San Francisco Arts and Culture in the Current Economy

San Francisco is known internationally as a progressive and diverse city with a rich history of avant-garde subcultures, incubating and innovating new and exciting forms of expression, technology, and urbanism. Whether hippies or hackers, San Francisco has invited newcomers and their new ideas. In fact, San Francisco has become synonymous with risk taking, innovation, and creativity in many parts of the United States and abroad. According to the San Francisco Center for Economic Development, the arts and creative industries represent the fourth-largest growth sector in our city—which any mayor or director of cultural affairs knows is a very good thing. San Francisco’s arts and culture-inspired tourism alone generates $1.7 billion in local visitor spending.2

Our arts and culture organizations support nearly 20,000 full-time jobs and more than $500 million in household income to our residents.3 Attracting highly-educated and talented workers to the region’s labor force and feeding a range of creative industries, San Francisco’s diverse artistic and cultural communities are key to its booming innovation economy.

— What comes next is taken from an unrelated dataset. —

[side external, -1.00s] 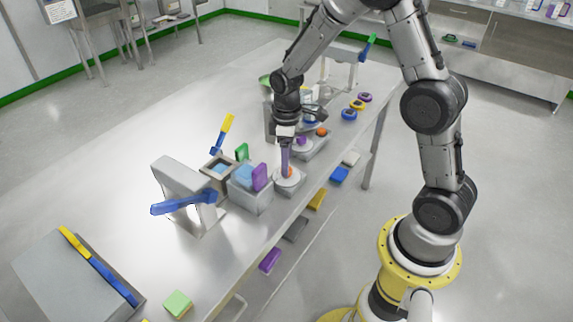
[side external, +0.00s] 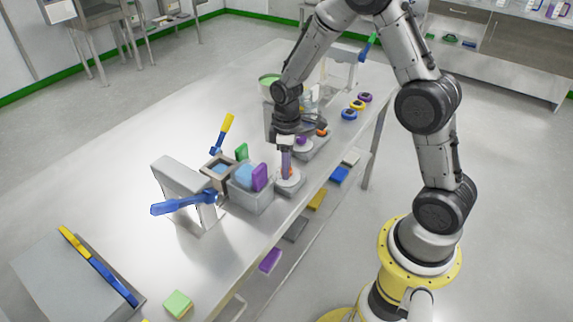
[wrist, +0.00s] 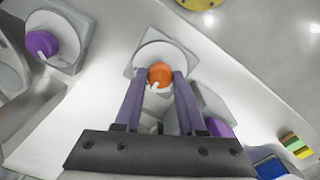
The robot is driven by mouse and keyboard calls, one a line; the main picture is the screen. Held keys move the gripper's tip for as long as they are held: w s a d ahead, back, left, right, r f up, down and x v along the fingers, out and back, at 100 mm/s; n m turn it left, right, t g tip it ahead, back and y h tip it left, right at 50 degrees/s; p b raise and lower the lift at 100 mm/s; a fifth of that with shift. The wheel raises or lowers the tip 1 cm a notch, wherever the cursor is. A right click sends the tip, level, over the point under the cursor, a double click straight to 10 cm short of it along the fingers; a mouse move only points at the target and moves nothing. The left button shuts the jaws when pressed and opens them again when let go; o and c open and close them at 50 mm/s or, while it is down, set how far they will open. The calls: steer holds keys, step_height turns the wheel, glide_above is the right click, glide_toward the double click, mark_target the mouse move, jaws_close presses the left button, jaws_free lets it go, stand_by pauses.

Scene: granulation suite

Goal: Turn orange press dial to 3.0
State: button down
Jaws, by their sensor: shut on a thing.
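The orange press dial (wrist: 161,74) is a round orange knob with a white pointer, on a white disc (wrist: 150,53) over a grey square base. In the wrist view its pointer points down and slightly left. My gripper (wrist: 163,77) has its two purple fingers on either side of the knob, shut on it. In the side view my gripper (side external: 286,170) reaches down onto the dial from above, and the fingers and knob overlap there, so the knob is mostly hidden. Scale marks on the disc are too small to read.
A purple dial (wrist: 52,40) sits left of the orange one in the wrist view. A grey bin (side external: 250,197) with blue and purple blocks stands close beside my gripper. A press with a blue lever (side external: 183,203) stands further left. Coloured rings (side external: 357,104) lie near the table's edge.

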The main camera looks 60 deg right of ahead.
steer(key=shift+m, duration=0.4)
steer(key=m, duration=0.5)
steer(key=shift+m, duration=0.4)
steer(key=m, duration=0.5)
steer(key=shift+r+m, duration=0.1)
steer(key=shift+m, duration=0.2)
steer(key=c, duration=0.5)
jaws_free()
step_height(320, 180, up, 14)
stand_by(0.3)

The city invests more than $75 million annually in support of this arts ecosystem including worldrenowned museums and performing arts institutions as well as hundreds of community arts organizations and artists who express myriad cultures rooted in our distinct neighborhoods. In addition, San Francisco is one of the most diverse cities in the world, with more than 45 percent of residents speaking a language other than English at home.4 But how does this rich cultural ecosystem interface with a rapidly growing economy?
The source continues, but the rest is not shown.